Pilgrimage

There’s a small 1.5 x 3.5 mile island off the western coast of Scotland called Iona.  After the fall of the Roman Empire, during which Scots were Christians, the country reverted to paganism.  In 587 an Irish priest named Columba landed on Iona with the mission of spreading the gospel and re-energizing the Christian faith of the Scottish people.  He found on Iona a special place, filled with God’s presence.  The Celtic heritage of the place – focused on the wonder of God’s creation, the presence of God in everything, and the joy of people living in community – provided a great backdrop for Columba’s ministry.

Last month I had the opportunity to travel – as a pilgrim – to the Isle of Iona.  Pilgrimage is not a common devotional practice for Christians.  We hear more about Jews having a life goal of celebrating Passover in Jerusalem, or Muslims’ desire to go to Mecca for the annual pilgrimage, known as Hajj.  Often Christians have “The Holy Land (Israel)” on their “bucket list,” but when we go, it’s often as tourists.
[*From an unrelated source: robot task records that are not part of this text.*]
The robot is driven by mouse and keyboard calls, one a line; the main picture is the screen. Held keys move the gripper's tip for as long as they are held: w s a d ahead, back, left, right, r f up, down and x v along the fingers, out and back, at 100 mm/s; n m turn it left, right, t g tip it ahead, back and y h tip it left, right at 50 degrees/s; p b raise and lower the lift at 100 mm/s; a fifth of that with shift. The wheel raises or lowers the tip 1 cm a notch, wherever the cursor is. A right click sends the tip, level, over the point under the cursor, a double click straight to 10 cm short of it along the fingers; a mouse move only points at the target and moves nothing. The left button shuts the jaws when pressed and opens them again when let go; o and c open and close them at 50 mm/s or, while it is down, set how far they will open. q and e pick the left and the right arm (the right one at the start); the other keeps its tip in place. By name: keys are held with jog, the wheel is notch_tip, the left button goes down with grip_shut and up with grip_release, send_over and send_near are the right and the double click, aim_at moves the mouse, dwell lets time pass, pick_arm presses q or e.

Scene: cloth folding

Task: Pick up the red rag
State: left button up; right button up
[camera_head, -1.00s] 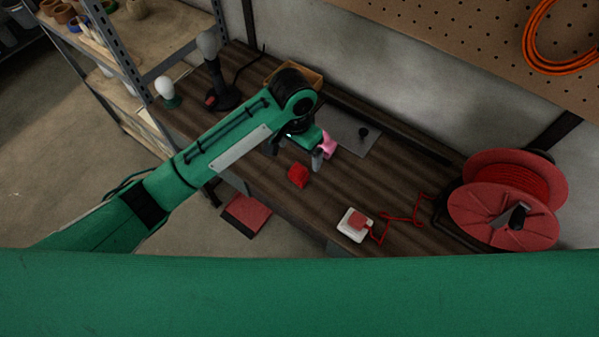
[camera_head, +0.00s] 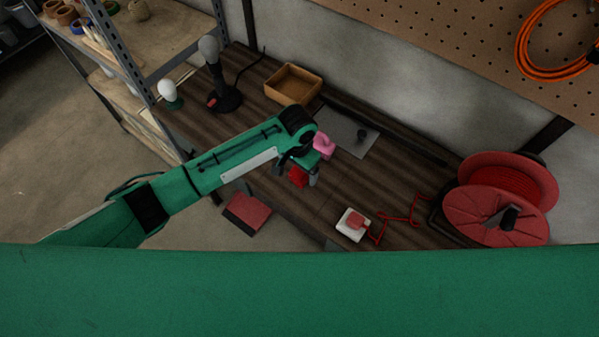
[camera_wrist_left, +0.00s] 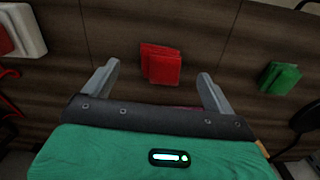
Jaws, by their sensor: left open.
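The red rag (camera_head: 298,178) lies folded on the dark wooden bench, partly hidden by my left gripper (camera_head: 297,173) in the head view. In the left wrist view the red rag (camera_wrist_left: 161,64) lies ahead, roughly centred between the two spread grey fingers of my left gripper (camera_wrist_left: 158,76). The fingers are open and nothing is held between them. A folded green rag (camera_wrist_left: 279,77) lies to the right in the wrist view; my arm seems to hide it in the head view. My right gripper is not in view.
A white block with a red top (camera_head: 353,223) and red cord lie right of the rag. A red cable reel (camera_head: 497,203) stands farther right. A wooden tray (camera_head: 292,85), grey plate (camera_head: 345,133) and dark lamp (camera_head: 221,85) are toward the back.

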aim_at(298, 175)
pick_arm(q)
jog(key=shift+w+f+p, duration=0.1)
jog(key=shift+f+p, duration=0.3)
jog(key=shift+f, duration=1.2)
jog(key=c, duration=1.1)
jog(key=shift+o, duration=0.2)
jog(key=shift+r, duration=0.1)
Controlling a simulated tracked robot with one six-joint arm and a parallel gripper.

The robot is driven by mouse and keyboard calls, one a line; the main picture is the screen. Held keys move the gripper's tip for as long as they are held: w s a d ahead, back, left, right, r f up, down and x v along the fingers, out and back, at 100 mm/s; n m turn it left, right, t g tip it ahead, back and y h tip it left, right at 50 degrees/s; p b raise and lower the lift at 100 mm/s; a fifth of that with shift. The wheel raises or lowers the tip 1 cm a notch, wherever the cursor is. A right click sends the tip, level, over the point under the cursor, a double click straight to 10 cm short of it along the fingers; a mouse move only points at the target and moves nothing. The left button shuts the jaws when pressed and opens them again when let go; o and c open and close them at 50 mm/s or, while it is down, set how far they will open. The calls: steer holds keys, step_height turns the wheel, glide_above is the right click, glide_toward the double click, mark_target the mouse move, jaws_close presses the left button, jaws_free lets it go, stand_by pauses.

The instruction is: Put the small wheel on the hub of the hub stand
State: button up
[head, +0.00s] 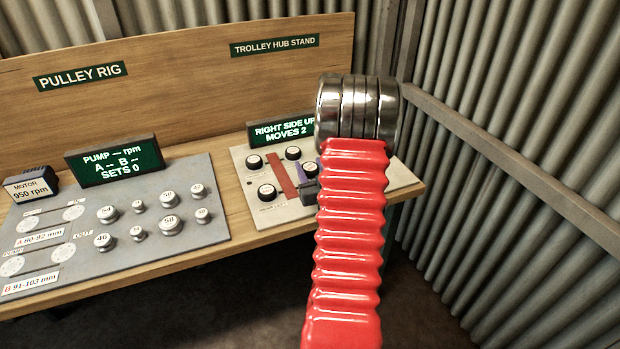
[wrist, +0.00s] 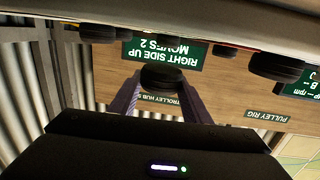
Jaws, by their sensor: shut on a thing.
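My gripper (wrist: 160,92) is shut on a small dark wheel (wrist: 162,78), held between its two purple-grey fingers in the upside-down wrist view. In the head view, a dark wheel (head: 310,169) with a pale top shows beside my red arm, seemingly the held one. The hub stand (head: 239,152) is a pale panel with a red strip (head: 284,180) at the right end of the bench. My arm covers part of it. I cannot pick out the hub, nor tell whether the held wheel touches anything.
Other dark wheels (head: 255,161) (head: 293,153) (head: 267,191) stand on the panel close to my gripper. A screen (head: 283,131) behind reads "RIGHT SIDE UP MOVES 2". The pulley rig (head: 200,235) with several metal pulleys is to the left. A corrugated wall (head: 530,100) rises at right.

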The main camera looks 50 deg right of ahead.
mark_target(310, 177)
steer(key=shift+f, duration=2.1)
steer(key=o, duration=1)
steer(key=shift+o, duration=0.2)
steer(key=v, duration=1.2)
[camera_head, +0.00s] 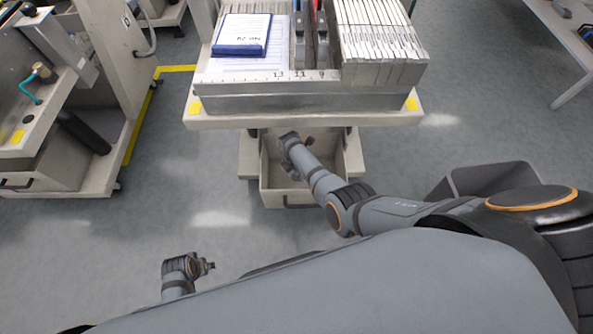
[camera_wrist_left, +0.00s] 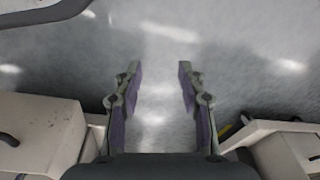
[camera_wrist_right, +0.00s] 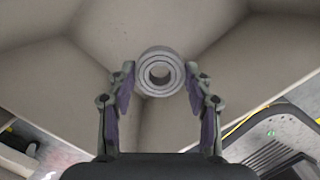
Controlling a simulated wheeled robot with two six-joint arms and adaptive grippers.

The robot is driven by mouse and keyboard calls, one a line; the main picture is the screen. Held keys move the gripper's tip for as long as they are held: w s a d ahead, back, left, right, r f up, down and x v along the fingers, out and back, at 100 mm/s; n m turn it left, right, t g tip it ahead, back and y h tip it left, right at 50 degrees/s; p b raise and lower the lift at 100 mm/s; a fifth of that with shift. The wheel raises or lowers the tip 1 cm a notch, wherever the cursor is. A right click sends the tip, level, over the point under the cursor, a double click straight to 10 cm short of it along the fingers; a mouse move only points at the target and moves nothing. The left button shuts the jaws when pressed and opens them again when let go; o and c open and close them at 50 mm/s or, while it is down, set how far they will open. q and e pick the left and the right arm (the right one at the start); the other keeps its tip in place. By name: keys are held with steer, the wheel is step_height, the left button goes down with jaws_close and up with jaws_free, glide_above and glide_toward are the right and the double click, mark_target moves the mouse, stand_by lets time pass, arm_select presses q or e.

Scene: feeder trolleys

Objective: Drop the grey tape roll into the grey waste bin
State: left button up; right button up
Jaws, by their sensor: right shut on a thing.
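The grey tape roll (camera_wrist_right: 160,72) is a ring held between the fingertips of my right gripper (camera_wrist_right: 160,80). In the head view my right gripper (camera_head: 292,150) is over the open drawer (camera_head: 290,198) under the middle trolley, and the roll cannot be made out there. In the right wrist view, pale drawer walls lie behind the roll. A grey open container, which looks like the waste bin (camera_head: 497,177), stands at the right, partly hidden behind my right arm. My left gripper (camera_head: 210,267) is low at the left over the floor. Its fingers (camera_wrist_left: 160,80) are apart and empty.
The middle trolley's top (camera_head: 305,118) overhangs the drawer and carries a blue-edged pad (camera_head: 242,34) and a row of pale feeders (camera_head: 378,40). Another trolley (camera_head: 60,150) stands at the left. A table (camera_head: 560,30) is at the upper right. The floor between them is clear.

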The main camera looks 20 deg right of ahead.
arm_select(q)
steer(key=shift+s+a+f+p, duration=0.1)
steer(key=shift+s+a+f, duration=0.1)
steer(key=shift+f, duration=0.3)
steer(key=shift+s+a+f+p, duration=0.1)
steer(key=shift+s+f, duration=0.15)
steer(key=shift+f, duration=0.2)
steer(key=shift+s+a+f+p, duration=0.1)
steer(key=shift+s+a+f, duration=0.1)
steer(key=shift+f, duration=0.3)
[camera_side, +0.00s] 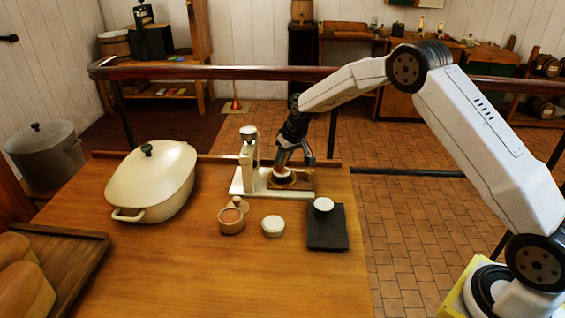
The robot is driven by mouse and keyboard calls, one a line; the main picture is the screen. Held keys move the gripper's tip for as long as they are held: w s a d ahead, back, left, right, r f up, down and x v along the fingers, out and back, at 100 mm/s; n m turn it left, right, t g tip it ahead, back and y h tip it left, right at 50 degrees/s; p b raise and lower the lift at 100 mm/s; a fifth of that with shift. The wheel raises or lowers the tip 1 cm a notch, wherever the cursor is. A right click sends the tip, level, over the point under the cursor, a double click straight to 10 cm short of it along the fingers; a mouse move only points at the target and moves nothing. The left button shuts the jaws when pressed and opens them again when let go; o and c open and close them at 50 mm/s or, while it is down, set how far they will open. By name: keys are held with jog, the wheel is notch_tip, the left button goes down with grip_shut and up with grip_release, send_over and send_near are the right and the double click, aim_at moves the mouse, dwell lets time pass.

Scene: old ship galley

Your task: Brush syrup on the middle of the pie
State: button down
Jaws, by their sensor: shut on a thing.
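My gripper (293,158) points down over a small wooden board (304,186) beside a cream stand with an upright post (247,160). It is shut on a small thing with a pale end (283,171); whether this is a brush is too small to tell. Under it is a dark round thing on the board, mostly hidden; I cannot tell whether it is the pie or whether the held thing touches it. A small pot with reddish-brown contents (231,222), possibly the syrup, stands in front of the stand.
A small white-topped round jar (273,226) stands right of the pot. A black slab (328,235) bears a white-topped round thing (323,205). A large lidded cream pot (150,185) and a bread tray (75,255) are at left. The front of the table is clear.

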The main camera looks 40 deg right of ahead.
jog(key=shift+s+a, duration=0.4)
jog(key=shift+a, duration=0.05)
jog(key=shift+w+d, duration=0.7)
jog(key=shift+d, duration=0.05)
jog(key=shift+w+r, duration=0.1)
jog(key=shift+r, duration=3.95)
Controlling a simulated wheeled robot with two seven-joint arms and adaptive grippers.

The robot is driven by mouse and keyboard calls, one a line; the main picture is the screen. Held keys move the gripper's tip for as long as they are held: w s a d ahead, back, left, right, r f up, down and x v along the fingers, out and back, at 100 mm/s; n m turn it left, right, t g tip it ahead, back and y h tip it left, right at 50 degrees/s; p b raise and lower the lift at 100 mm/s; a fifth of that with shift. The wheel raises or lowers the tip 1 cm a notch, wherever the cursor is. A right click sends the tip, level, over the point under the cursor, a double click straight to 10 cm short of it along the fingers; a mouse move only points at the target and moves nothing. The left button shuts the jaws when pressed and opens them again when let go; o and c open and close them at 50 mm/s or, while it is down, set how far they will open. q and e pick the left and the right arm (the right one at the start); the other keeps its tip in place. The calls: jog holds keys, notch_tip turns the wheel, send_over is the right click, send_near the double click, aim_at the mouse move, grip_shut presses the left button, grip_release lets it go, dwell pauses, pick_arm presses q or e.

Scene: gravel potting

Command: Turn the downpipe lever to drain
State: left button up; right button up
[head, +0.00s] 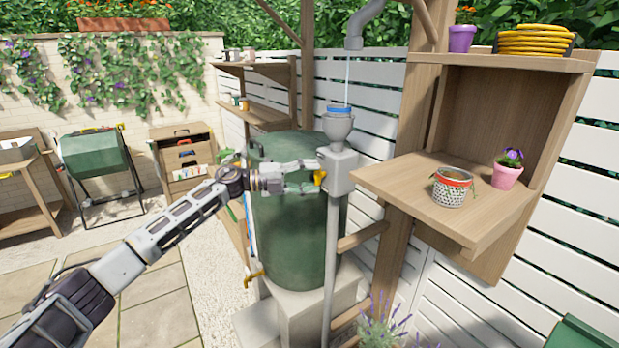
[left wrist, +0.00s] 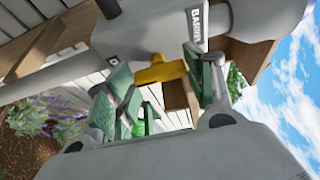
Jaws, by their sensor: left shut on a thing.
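The downpipe lever (head: 321,177) is a small yellow handle on the grey diverter box (head: 343,172). In the left wrist view the yellow lever (left wrist: 160,72) sticks out between the green finger pads, and the box bears lettering that seems to begin "BARR", partly cut off. My left gripper (head: 314,178) is at the box's left face, shut on the lever. Its pads (left wrist: 158,84) lie on both sides of it. A thin water stream (head: 347,80) falls from the upper spout (head: 355,40) into the blue-rimmed funnel (head: 340,112) above the box. My right gripper is not in view.
A green rain barrel (head: 295,235) stands right behind my left gripper, on pale blocks. The paving on the left is clear.

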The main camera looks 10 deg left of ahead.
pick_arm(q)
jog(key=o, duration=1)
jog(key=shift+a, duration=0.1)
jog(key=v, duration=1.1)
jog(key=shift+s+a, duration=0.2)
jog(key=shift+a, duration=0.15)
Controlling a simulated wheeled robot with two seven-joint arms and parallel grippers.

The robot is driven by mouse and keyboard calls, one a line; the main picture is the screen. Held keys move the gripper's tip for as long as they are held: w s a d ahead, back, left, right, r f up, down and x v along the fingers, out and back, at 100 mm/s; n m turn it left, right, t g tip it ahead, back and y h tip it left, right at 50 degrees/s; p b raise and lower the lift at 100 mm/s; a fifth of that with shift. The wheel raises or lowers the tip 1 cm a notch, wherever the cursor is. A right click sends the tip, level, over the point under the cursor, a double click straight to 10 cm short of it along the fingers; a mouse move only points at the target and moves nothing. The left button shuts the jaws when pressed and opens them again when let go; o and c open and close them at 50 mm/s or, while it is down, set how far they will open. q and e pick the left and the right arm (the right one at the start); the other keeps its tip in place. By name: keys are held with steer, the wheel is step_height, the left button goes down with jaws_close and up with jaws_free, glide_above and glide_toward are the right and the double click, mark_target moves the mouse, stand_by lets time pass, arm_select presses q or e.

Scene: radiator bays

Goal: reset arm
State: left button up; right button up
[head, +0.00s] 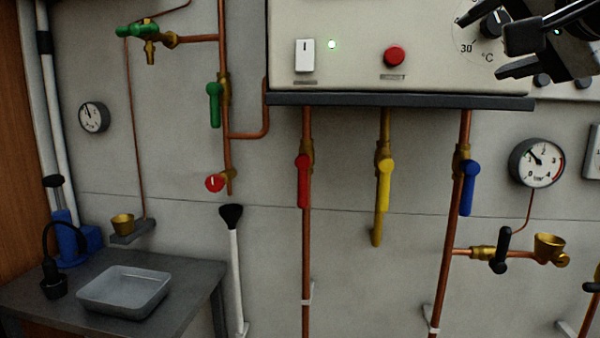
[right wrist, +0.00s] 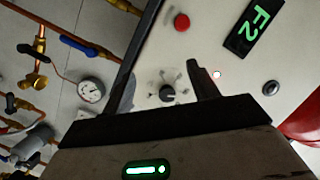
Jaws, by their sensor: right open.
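My right gripper (head: 485,42) is at the top right of the head view, in front of the pale control panel (head: 350,60). Its two dark fingers are apart and nothing is held between them. A black rotary knob (head: 494,24) with a dial scale marked 30 shows between the fingers. In the right wrist view the same knob (right wrist: 167,94) lies between the open fingers (right wrist: 163,82). I cannot tell whether any finger touches it. My left gripper is not in view.
Below hang red (head: 303,180), yellow (head: 384,172) and blue (head: 469,188) valve levers. A gauge (head: 537,163) is right; a bench with a tray (head: 125,312) is lower left.

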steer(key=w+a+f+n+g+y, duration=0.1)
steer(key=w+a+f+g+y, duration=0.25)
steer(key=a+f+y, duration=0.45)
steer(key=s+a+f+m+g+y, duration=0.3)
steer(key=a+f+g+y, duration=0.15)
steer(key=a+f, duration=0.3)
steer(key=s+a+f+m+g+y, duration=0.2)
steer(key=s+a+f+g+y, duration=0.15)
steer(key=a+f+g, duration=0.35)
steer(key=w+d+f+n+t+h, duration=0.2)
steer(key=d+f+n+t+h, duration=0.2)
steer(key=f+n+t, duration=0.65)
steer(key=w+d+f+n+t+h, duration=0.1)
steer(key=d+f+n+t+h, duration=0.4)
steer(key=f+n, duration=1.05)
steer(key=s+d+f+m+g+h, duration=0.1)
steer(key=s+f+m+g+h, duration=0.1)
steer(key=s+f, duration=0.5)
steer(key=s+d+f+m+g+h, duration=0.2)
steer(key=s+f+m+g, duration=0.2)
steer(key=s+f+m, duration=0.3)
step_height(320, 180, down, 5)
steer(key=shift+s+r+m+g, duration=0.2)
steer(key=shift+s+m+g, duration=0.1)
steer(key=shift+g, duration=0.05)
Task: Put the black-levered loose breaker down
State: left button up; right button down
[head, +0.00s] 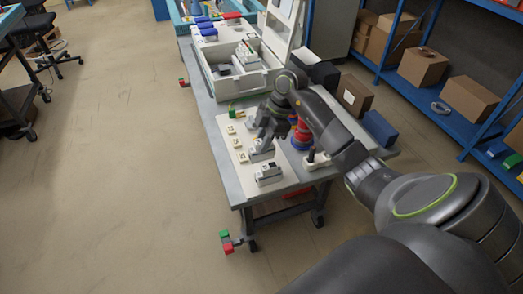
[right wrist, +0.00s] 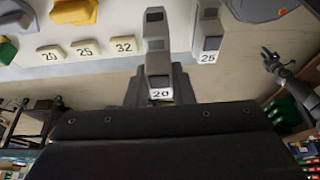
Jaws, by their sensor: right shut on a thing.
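My right gripper (head: 262,130) is over the white mat (head: 228,150) on the table. In the right wrist view its fingers (right wrist: 158,90) are shut around a grey breaker labelled 20 (right wrist: 158,62), with a dark lever. In the head view the gripper largely hides this breaker, and I cannot tell whether it touches the mat. A breaker labelled 25 (right wrist: 208,38) is beside the held one. A dark jointed arm end (right wrist: 277,62), apparently my left gripper, shows small.
Number plates 20, 25 and 32 (right wrist: 85,48) line the mat. An open grey box (head: 222,88) stands behind it. A blue shelf (head: 435,95) holds cartons.

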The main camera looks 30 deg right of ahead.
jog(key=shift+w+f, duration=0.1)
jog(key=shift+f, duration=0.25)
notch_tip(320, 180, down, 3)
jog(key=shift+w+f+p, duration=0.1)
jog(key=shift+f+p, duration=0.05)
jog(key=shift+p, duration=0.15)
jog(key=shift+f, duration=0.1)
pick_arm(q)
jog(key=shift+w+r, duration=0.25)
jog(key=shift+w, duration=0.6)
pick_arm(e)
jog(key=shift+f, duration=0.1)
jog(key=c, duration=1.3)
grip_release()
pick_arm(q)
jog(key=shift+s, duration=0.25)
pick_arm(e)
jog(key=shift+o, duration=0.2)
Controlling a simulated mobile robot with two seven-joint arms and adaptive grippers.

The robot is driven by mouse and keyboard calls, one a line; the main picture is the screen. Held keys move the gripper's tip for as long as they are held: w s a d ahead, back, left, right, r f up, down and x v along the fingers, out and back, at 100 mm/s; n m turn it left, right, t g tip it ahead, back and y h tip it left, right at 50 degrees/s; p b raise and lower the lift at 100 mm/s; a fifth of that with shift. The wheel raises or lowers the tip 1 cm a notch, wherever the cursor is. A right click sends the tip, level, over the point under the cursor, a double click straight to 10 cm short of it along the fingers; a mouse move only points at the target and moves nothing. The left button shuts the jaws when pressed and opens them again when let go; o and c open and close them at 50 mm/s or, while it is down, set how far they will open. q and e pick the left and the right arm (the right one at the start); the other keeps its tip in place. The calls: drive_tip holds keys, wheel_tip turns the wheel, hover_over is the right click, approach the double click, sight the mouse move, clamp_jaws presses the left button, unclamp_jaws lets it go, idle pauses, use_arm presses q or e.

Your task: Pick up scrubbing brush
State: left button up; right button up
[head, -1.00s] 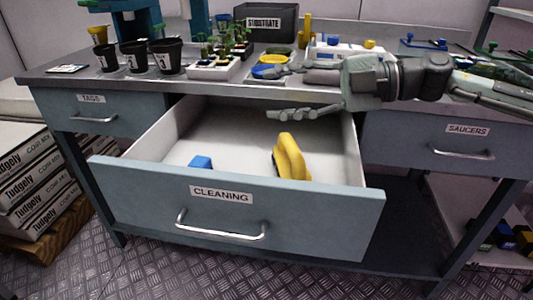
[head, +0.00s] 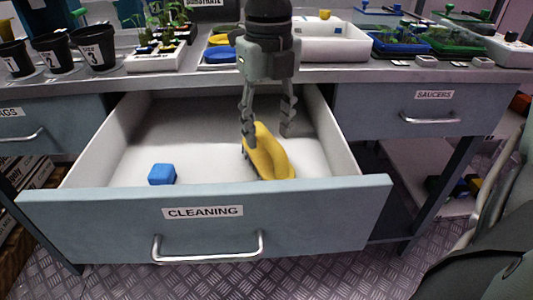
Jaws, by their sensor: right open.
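The yellow scrubbing brush (head: 267,157) lies in the open drawer labelled CLEANING (head: 110,218), right of the drawer's middle, with its handle upward. My right gripper (head: 267,133) points down into the drawer, its fingers apart and empty. The left finger overlaps the brush's far end in the picture, and the right finger is to the right of and behind it. I cannot tell whether a finger touches the brush. My left gripper is not in view.
A small blue block (head: 162,174) lies in the drawer to the left of the brush. The drawer walls enclose the space. Black pots (head: 95,47), a white seedling tray (head: 158,55) and a white bin (head: 335,43) stand on the bench above. The drawer floor between block and brush is clear.

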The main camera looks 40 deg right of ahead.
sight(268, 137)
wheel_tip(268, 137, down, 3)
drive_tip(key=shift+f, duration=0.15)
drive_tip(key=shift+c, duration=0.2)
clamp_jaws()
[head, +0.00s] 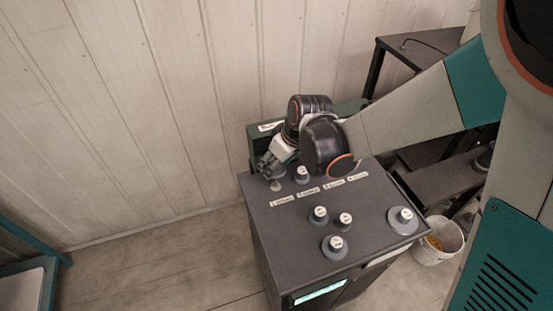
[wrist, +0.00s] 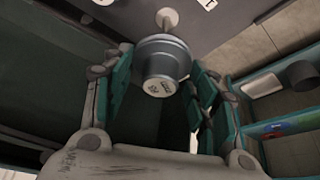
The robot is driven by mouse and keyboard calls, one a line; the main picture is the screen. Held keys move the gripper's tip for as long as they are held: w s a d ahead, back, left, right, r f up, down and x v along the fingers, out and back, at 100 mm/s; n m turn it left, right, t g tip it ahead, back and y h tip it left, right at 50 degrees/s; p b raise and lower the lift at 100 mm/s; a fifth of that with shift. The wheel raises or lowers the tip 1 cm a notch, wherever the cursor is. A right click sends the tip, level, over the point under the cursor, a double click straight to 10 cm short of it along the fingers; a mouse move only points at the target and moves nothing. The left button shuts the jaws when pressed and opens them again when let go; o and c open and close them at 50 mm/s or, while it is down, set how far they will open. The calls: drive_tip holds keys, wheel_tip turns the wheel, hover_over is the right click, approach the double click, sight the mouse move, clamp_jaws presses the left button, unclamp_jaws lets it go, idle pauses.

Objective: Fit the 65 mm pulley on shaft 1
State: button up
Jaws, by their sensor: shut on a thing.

Through my Iona experience I learned that pilgrimage is different than tourism.  Traveling as a pilgrim involves intentional spiritual practice – prayer before, during, and after.  Pilgrimage is rooted in a desire to experience God more powerfully and to spend time in His presence.  Pilgrimage is less about the destination – there is nothing magical about Iona – and more about the process.  By stepping out of your comfort zone, traveling to a part of the world with which you are not familiar, and trusting that God will provide, all contributes to the experience.

I’ve traveled a lot over the years – for work and pleasure.  This was the first time I was a pilgrim.  I went on this adventure with a group, but much of the time I was by myself.  I started praying and journaling back in January.  My days on Iona were spent walking through pastures where sheep and cows grazed, praying in front of stone crosses where faithful Christians have stood for centuries, watching the fog blow in over the island and then dissipate in an instant, and sitting on the beach as the glorious sun set over the horizon.  Pilgrimage is about taking the time to notice God in action every minute of every day.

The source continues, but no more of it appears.